> **RECORDED DATA**
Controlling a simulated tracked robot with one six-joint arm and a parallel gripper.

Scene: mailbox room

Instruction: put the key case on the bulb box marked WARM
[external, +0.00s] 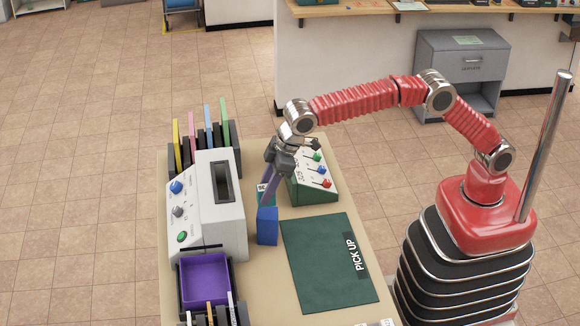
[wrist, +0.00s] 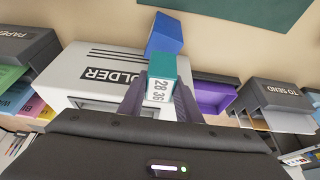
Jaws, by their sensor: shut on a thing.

> **YOUR GOAL**
Quote the material in full and exactly; do not carry over its pictures.

> **EXERCISE RESPONSE**
Controlling a simulated tracked robot with one six-joint arm and a parallel gripper.

Scene: mailbox room

Instruction: put the key case on the bulb box marked WARM
[external, +0.00s] 
[wrist, +0.00s] 
Jaws, by their sensor: shut on a thing.

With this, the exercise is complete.